Für Investoren, denen konservative Value-Ansätze wie bei Indus und Gesco oder arrivierte Beteiligungsgesellschaften wie Rocket Internet, Aurelius und die DBAG nicht spannend genug sind, könnten zwei kleineren Unternehmen interessant sein: Mutares und Blue Cap. Mutares erwirbt mittelständische Unternehmen in Turnaround-Situationen und restrukturiert sie. Das Portfolio der Münchner enthält derzeit zwölf Firmen aus den Bereichen Automotive and Mobility, Engineering and Technology sowie Goods and Services. Die Aktie kam angesichts der kriselnden Automobilbranche 2018 mächtig unter die Räder. Darüber hinaus entpuppte sich der Börsengang der Beteiligung des Zulieferers der Nutzfahrzeugbranche STS Group als Flop. In den vergangenen Monaten zeigt der Kurstrend allerdings nach oben. Im dritten Quartal ist das Unternehmen dank mehrerer Zukäufe stark gewachsen. Für 2020 und 2021 sehen Beobachter weiteres Aufwärtspotenzial.
Auch mit der Aktie von Blue Cap ging es vor gut einem Jahr deutlich bergab – obwohl es operativ gut lief. 2018 stieg der Umsatz um 24 Prozent auf rund 176 Mio. Euro. Das Unternehmen investiert in mittelständische produzierende Unternehmen, unter anderem in Bereichen Kleb- und Kunststoff-, Beschichtungs-, Produktions-, Metall- sowie Medizintechnik. Verantwortlich für die schlechte Stimmung war ein Streit mit dem Großaktionär PartnerFonds, der das Unternehmen vorübergehend lahmlegte. Seit der Beilegung der Querelen geht es jedoch wieder bergauf. Für ein Fragezeichen sorgte allerdings noch, ob der Rückzug von Dr. Hannspeter Schubert, der das Amt des CEO zum Jahresende abgegeben hat, eine Lücke bei den Münchnern hinterlassen wird.
FAZIT
Wer an der Börse nach Private Equity-Alternativen sucht, für den stellen die Aktien börsennotierter Beteiligungsgesellschaften interessante Vehikel dar. Sie investieren in Start-ups, Sondersituationen oder in den klassischen deutschen Mittelstand. Wer ihrer Expertise bei der Beteiligungsauswahl vertraut, kann inzwischen unter mehr als 50 Gesellschaften aussuchen.

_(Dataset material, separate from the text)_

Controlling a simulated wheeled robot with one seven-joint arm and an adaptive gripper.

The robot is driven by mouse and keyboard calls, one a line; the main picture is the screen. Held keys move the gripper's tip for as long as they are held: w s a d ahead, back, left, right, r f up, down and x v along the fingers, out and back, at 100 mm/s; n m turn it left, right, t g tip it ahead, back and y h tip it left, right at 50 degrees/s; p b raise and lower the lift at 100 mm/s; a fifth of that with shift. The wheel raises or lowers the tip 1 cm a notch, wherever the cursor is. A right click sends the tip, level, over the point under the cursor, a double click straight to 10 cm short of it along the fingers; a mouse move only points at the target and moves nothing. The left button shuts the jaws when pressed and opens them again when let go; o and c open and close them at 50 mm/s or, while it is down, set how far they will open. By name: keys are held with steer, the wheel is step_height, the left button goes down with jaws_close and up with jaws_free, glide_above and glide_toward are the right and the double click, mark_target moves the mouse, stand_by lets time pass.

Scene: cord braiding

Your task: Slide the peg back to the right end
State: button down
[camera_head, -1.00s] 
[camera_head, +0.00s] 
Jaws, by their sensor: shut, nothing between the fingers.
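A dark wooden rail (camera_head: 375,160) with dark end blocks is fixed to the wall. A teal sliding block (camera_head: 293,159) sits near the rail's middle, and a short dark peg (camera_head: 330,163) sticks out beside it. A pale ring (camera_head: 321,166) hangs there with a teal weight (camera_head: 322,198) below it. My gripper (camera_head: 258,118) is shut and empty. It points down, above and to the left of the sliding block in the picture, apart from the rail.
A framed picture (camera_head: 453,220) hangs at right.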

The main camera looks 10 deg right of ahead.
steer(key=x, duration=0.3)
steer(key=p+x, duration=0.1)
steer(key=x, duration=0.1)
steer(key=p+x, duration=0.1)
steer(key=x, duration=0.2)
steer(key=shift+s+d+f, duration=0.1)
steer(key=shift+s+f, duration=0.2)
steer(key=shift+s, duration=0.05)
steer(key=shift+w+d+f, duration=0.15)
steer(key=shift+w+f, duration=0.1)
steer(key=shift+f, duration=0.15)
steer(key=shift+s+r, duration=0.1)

Sieben davon haben wir Ihnen im vorliegenden Artikel vorgestellt. Sowohl für Value-Anleger als auch für risikobereitere Investoren ist hier etwas dabei. Für Abbildung 1 haben wir neben den allgemeinen Kennzahlen in der ganz rechten Spalte einen Vorschlag für eine Portfoliogewichtung erarbeitet, sollte jemand einen kleinen Betrag in genau diese sieben Titel investieren wollen.